BOA provides no evidence indicating that the redemptions at the Funds, which occurred during what one of BOA's own bankers referred to as a " volatile" market, and which BOA never disclosed to investors to whom BOA sold commercial paper from the Issuer post-closing, were " basic" to the deal. BOA does not point to any testimony, either in deposition or declaration form, from any of its witnesses attesting that the level of redemptions at the Funds was basic to the transaction. There is no evidence of BOA inquiring about such information, or including such information in the risk section of the offering materials. There are no internal BOA documents indicating that this information was basic to the transaction.

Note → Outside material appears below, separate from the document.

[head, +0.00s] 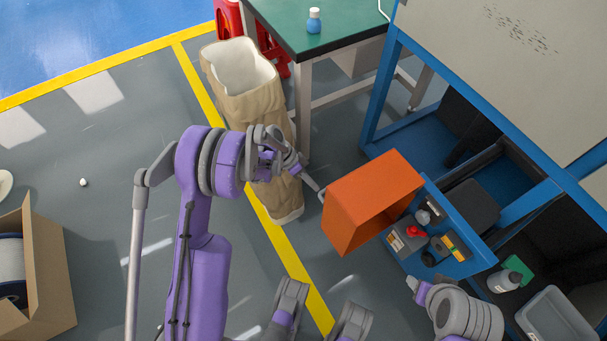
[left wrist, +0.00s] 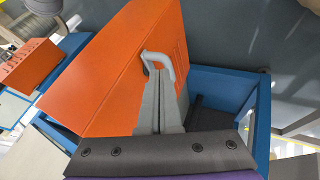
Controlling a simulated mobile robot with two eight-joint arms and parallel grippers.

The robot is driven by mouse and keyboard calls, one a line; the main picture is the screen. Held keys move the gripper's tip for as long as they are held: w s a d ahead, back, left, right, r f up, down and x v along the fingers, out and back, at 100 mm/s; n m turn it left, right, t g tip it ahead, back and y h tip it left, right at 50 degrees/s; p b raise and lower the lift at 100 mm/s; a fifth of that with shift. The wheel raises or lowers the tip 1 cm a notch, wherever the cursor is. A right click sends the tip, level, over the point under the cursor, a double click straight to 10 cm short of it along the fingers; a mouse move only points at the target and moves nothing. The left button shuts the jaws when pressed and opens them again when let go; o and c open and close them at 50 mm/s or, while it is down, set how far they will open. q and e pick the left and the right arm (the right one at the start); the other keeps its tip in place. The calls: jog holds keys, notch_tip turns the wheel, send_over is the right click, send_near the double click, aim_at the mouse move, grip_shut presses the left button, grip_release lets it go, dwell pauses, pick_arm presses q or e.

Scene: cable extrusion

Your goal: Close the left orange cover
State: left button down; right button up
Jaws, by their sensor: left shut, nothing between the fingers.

Indeed, contrasting with the absence of any evidence affirmatively indicating that the undisclosed redemptions at the Funds were basic to the transaction, substantial evidence indicates that they were not.

For example:

● The term sheet for the offering does not mention the Funds (Ex. 65);
● The TAP, " BAS' internal approval document," contained no background on the EL fund and little information on the HG Fund (Ex. 8);
● The Funds' performance, current condition, and future prospects were not mentioned either in the risk section or anywhere else in the TAP (Ex. 8); and
● The " Greenlight Request" on February 15, pursuant to which BOA's structured security group sought and obtained approval to proceed with the deal, did not mention the Funds. (Ex. 15).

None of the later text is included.